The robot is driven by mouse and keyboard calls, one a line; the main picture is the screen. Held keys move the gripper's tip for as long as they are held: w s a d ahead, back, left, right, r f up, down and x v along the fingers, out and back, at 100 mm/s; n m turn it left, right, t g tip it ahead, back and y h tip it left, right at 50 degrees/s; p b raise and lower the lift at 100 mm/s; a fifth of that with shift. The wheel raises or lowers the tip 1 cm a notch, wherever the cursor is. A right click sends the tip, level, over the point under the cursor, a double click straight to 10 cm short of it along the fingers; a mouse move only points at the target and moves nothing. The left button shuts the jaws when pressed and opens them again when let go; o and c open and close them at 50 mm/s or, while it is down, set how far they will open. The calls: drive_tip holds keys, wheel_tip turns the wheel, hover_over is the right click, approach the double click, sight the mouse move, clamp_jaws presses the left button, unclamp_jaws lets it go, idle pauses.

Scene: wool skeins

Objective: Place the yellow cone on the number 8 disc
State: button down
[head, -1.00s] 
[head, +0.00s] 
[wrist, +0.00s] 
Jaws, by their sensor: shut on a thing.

------------------------------

To be done.
Extract all of the data shown above and repeat it verbatim.

Output of the task.
The robot is driven by mouse and keyboard calls, one a line; the main picture is the screen. Held keys move the gripper's tip for as long as they are held: w s a d ahead, back, left, right, r f up, down and x v along the fingers, out and back, at 100 mm/s; n m turn it left, right, t g tip it ahead, back and y h tip it left, right at 50 degrees/s; p b raise and lower the lift at 100 mm/s; a fifth of that with shift. The wheel raises or lowers the tip 1 cm a notch, wherever the cursor is. A right click sends the tip, level, over the point under the cursor, a double click straight to 10 cm short of it along the fingers; a mouse move only points at the target and moves nothing. The left button shuts the jaws when pressed and opens them again when let go; o and c open and close them at 50 mm/s or, while it is down, set how far they will open. The calls: drive_tip holds keys, wheel_tip turns the wheel, hover_over is the right click, approach the double click, sight the mouse move, clamp_jaws presses the left button, unclamp_jaws lets it go, idle pauses.

Scene: wool skeins

Objective: Place the yellow cone on the number 8 disc
State: button down
[head, -1.00s] 
[head, +0.00s] 
[wrist, +0.00s] 
Jaws, by their sensor: shut on a thing.

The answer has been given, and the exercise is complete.